Retype word for word the lines lying between the line containing "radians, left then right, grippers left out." and the line containing "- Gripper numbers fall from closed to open", together with those two lines themselves, and nothing besides.

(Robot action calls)

-- -- --

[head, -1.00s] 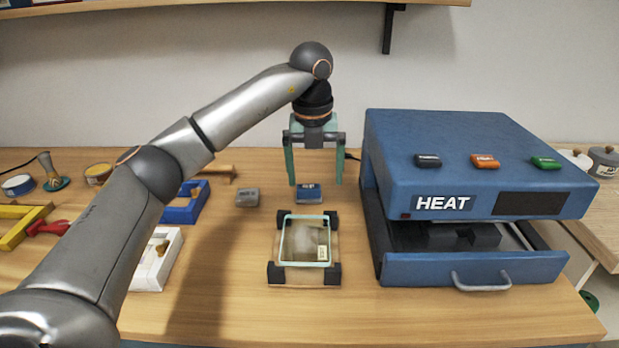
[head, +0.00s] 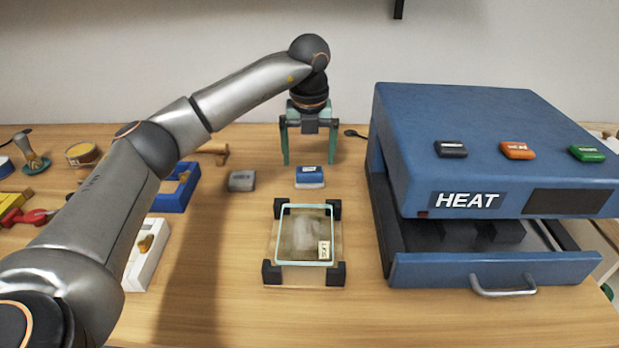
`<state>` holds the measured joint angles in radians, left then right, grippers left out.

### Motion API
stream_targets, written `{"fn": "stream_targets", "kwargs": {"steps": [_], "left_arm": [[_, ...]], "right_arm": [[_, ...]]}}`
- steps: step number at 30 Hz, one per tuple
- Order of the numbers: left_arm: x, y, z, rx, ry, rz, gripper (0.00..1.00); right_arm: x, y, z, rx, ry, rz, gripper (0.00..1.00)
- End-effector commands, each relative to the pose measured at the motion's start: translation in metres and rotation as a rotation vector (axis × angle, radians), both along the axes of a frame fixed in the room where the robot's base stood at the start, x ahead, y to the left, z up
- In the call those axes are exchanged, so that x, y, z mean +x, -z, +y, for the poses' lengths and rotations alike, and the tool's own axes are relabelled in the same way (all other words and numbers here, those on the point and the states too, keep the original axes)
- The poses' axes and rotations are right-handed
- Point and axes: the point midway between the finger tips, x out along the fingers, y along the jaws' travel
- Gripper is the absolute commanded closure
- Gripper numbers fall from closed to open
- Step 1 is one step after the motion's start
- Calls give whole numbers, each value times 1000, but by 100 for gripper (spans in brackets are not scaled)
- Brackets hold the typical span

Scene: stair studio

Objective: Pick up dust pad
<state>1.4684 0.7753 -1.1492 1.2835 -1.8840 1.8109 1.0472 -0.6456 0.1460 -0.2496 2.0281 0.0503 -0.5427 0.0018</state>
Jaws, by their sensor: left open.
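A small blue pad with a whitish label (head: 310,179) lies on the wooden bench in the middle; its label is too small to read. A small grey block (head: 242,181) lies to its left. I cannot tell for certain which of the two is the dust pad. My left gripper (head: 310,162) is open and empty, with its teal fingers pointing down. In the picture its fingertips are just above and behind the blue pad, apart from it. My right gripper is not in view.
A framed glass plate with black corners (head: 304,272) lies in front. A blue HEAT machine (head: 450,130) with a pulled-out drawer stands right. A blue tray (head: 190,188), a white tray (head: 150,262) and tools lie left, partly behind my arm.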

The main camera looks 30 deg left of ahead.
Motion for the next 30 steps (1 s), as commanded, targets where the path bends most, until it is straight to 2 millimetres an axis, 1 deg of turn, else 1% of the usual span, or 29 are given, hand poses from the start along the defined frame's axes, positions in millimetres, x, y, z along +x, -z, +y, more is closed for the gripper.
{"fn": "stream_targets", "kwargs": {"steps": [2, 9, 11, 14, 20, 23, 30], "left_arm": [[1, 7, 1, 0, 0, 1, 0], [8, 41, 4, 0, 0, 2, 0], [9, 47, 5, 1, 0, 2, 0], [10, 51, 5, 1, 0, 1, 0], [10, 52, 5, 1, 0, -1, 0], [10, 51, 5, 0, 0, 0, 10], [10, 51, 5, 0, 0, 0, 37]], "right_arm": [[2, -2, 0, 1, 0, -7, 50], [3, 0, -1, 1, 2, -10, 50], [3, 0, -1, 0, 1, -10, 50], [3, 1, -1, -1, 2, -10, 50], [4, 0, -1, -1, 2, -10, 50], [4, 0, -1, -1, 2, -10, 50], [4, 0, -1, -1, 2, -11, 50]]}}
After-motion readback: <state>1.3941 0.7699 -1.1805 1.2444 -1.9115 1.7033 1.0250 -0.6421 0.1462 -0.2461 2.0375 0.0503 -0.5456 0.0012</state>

-- -- --

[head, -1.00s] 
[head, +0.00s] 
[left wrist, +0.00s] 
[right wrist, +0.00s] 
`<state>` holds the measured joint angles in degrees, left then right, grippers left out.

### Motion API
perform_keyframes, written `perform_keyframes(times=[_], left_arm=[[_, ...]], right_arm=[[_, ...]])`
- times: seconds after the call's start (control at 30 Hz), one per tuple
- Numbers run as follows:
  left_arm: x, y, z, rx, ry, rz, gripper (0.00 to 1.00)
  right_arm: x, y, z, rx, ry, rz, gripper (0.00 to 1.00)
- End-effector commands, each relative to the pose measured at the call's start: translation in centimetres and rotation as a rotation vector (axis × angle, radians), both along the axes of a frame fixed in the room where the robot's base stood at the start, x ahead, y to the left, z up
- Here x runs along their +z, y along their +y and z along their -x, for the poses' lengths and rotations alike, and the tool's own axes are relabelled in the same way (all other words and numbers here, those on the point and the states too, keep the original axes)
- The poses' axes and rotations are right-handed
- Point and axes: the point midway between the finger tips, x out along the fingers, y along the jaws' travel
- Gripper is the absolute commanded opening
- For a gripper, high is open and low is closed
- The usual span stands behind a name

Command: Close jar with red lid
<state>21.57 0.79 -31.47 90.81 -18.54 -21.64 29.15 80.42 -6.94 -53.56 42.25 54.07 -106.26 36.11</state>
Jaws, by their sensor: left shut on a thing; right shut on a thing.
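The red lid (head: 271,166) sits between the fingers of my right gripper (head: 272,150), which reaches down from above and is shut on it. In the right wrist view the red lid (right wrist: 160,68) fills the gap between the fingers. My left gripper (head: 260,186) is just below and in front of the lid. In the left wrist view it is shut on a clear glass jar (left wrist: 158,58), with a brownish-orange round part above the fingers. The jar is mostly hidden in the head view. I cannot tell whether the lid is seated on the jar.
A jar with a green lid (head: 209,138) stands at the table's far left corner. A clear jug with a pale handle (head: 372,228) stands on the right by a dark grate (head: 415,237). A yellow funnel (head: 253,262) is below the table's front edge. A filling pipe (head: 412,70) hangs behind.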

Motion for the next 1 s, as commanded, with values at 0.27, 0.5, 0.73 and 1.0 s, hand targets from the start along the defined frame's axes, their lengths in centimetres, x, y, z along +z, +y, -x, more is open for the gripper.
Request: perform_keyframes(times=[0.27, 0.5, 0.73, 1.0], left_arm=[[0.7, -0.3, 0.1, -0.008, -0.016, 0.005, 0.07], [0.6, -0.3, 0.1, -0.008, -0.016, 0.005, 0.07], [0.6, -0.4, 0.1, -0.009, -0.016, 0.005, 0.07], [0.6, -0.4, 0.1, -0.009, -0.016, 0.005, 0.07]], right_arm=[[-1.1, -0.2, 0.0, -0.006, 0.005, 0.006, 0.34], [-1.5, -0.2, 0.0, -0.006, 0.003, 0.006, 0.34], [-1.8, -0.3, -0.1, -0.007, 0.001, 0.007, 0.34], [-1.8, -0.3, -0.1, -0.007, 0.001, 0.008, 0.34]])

-- -- --

TASK OUTPUT:
`<state>` holds the measured joint angles in radians, left then right, grippers left out.

### Motion API
stream_targets, written `{"fn": "stream_targets", "kwargs": {"steps": [_], "left_arm": [[_, ...]], "right_arm": [[_, ...]]}}`
- steps: step number at 30 Hz, one per tuple
- Order of the numbers: left_arm: x, y, z, rx, ry, rz, gripper (0.00..1.00); right_arm: x, y, z, rx, ry, rz, gripper (0.00..1.00)
- End-effector commands, each relative to the pose measured at the motion's start: translation in metres and rotation as a rotation vector (axis × angle, radians), both along the axes of a frame fixed in the room where the robot's base stood at the start, x ahead, y to the left, z up
- In the call those axes are exchanged, so that x, y, z mean +x, -z, +y, for the poses' lengths and rotations alike, and the tool's own axes are relabelled in the same way (all other words and numbers here, those on the point and the states too, keep the original axes)
- The poses' axes and rotations are right-handed
- Point and axes: the point midway between the finger tips, x out along the fingers, y along the jaws' travel
- Gripper is the absolute commanded closure
- Gripper numbers fall from closed to open

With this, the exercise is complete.